In keeping this sort of loose, insouciant tone, Rudd turns out to be a canny choice in the lead role. His comic chops may come more easily than his karate, but what he lacks in physicality (and to be clear, he's clearly buffed up considerably for the role) he more than makes up for in charm. But it's not just him: With as many as nine credited writers (including our boy Mr. Wright, who at least still earns that much for his efforts), it's hard to gauge what inspired nonsense came from which version of the script, but there are several laugh-out-loud moments (one of which involves a cataclysmic battle inside a falling briefcase), and a sense that the filmmakers were happily open to sticking a pin into their creation whenever the mood struck them. This kind of spirited energy powers the film through its murkier plot points admirably and carries it all the way through to its confusing post-credit sequences (something involving Captain America and the Falcon that apparently is significant to regular Marvel readers).

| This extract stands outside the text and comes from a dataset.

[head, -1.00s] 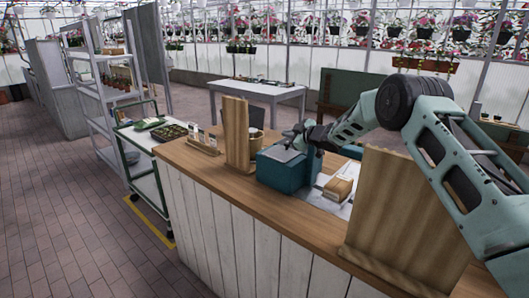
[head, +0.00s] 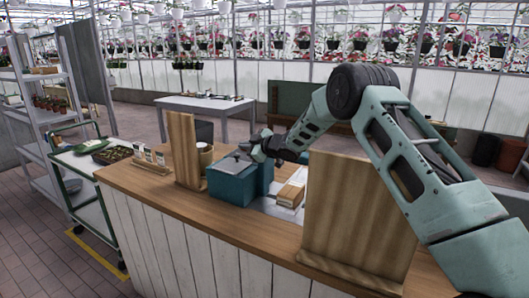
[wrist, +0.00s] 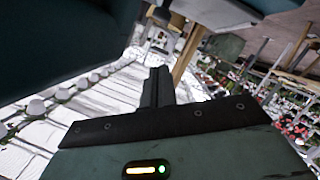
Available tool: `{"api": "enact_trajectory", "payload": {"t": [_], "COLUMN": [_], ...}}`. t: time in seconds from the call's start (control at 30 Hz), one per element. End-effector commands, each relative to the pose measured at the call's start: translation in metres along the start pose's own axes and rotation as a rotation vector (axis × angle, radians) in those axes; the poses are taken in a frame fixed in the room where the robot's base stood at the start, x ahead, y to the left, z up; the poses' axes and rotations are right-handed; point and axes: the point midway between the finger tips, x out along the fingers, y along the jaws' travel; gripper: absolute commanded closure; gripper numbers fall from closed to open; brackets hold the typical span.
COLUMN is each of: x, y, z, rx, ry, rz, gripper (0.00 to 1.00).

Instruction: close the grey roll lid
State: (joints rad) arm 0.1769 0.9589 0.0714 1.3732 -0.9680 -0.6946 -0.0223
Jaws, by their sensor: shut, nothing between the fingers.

This isn't to say Marvel Studios can do no wrong -- The Avengers: Age of Ultron proved a good deal more bogged down and unsatisfying than the original, to pick but a most recent example -- but, in the end, we do have to grant them that the formula they've devised, much as in the comics of the original Marvel Golden Age of the early '60s, can successfully create whooping good times out of ideas that sound pretty terminal, no matter the degree of difficulty. Crikey, they can even take the lowly ant and turn them into a hilarious, six-legged hero. Howard the Duck might remain their ancient Waterloo, but it's clear they've learned enormously from their past transgressions. There remain a staggering number of productions in Marvel's coming "phase 3" slate of films (at last count, there were at least 10 confirmed features spread out through 2019), but with Guardians and now Ant-Man, there's at least a basis for hope that the majority of them, like this one, will turn out to be pretty watchable.